Exercise aim: Set the listing down again exactly, please, apart from its pictures.
========================================
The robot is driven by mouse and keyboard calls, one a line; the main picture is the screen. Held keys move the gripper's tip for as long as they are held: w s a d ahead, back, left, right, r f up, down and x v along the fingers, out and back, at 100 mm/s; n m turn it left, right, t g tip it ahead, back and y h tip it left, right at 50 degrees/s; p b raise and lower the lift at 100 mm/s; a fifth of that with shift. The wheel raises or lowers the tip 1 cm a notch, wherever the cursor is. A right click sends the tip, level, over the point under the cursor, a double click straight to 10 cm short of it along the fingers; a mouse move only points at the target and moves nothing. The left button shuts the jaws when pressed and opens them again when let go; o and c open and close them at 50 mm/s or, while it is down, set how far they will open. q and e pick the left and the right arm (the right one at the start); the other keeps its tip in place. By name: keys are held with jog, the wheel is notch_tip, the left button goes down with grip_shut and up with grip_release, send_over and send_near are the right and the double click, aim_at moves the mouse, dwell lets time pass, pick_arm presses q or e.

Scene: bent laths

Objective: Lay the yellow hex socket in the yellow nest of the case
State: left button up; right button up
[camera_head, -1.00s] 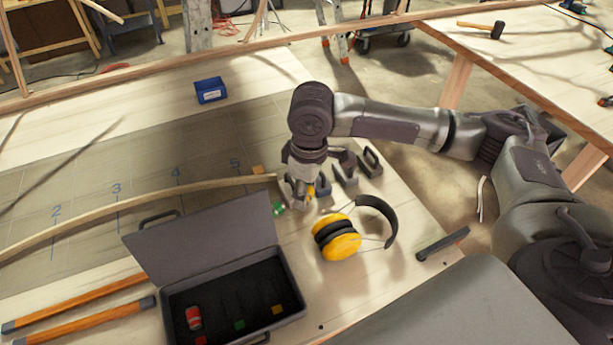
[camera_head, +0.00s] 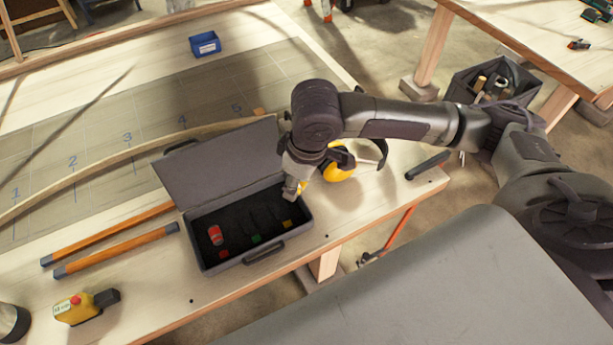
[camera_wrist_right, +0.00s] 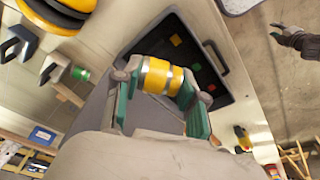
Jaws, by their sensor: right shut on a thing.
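The yellow hex socket, a silver cylinder with a yellow band (camera_wrist_right: 158,76), is held between the fingers of my right gripper (camera_wrist_right: 155,88) in the right wrist view. In the head view my right gripper (camera_head: 292,190) is over the right end of the open dark case (camera_head: 208,262), and only a little of the socket's yellow shows. The yellow nest (camera_head: 288,224) is an empty patch at the case's right end, just below and right of the gripper; it also shows in the wrist view (camera_wrist_right: 176,40). My left gripper is not in view.
A red socket (camera_head: 216,236) lies in the case near the red nest (camera_head: 223,253); the green nest (camera_head: 256,239) is bare. The lid (camera_head: 215,165) stands open behind. Yellow earmuffs (camera_head: 338,172) lie right of the gripper. A green-banded socket (camera_wrist_right: 82,74) is on the table.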

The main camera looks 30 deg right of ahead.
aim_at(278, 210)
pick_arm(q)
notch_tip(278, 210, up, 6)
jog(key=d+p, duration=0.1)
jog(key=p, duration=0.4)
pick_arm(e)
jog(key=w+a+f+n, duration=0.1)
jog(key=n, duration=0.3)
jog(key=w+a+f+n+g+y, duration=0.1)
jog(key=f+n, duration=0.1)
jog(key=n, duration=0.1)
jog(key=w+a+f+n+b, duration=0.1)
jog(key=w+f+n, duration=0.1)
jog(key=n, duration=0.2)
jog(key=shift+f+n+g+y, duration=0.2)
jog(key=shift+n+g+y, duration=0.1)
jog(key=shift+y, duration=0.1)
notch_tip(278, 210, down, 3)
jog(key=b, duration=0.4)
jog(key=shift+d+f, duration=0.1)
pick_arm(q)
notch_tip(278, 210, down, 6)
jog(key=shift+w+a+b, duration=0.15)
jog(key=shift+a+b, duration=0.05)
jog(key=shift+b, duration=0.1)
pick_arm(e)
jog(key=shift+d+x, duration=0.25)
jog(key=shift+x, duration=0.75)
========================================
Full output:
The robot is driven by mouse and keyboard calls, one a line; the main picture is the screen. Held keys move the gripper's tip for as long as they are held: w s a d ahead, back, left, right, r f up, down and x v along the fingers, out and back, at 100 mm/s; n m turn it left, right, t g tip it ahead, back and y h tip it left, right at 50 degrees/s; p b raise and lower the lift at 100 mm/s; a fifth of that with shift. The wheel raises or lowers the tip 1 cm a notch, wherever the cursor is. A right click sends the tip, level, over the point under the cursor, a double click straight to 10 cm short of it along the fingers; a mouse move only points at the target and moves nothing. The left button shuts the jaws when pressed and opens them again when let go; o and c open and close them at 50 mm/s or, while it is down, set how far they will open. q and e pick the left and the right arm (the right one at the start); the other keeps its tip in place. By name: keys are held with jog, the wheel is notch_tip, the left button goes down with grip_shut and up with grip_release, send_over and send_near are the right and the double click, aim_at moves the mouse, dwell lets time pass, pick_arm presses q or e.

Scene: bent laths

Objective: Lay the yellow hex socket in the yellow nest of the case
State: left button up; right button up
[camera_head, -1.00s] 
[camera_head, +0.00s] 
[camera_wrist_right, +0.00s] 
Jaws, by their sensor: right shut on a thing.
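The yellow hex socket, a silver cylinder with a yellow band (camera_wrist_right: 158,76), is held between the fingers of my right gripper (camera_wrist_right: 155,88) in the right wrist view. In the head view my right gripper (camera_head: 292,190) is over the right end of the open dark case (camera_head: 208,262), and only a little of the socket's yellow shows. The yellow nest (camera_head: 288,224) is an empty patch at the case's right end, just below and right of the gripper; it also shows in the wrist view (camera_wrist_right: 176,40). My left gripper is not in view.
A red socket (camera_head: 216,236) lies in the case near the red nest (camera_head: 223,253); the green nest (camera_head: 256,239) is bare. The lid (camera_head: 215,165) stands open behind. Yellow earmuffs (camera_head: 338,172) lie right of the gripper. A green-banded socket (camera_wrist_right: 82,74) is on the table.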

The main camera looks 30 deg right of ahead.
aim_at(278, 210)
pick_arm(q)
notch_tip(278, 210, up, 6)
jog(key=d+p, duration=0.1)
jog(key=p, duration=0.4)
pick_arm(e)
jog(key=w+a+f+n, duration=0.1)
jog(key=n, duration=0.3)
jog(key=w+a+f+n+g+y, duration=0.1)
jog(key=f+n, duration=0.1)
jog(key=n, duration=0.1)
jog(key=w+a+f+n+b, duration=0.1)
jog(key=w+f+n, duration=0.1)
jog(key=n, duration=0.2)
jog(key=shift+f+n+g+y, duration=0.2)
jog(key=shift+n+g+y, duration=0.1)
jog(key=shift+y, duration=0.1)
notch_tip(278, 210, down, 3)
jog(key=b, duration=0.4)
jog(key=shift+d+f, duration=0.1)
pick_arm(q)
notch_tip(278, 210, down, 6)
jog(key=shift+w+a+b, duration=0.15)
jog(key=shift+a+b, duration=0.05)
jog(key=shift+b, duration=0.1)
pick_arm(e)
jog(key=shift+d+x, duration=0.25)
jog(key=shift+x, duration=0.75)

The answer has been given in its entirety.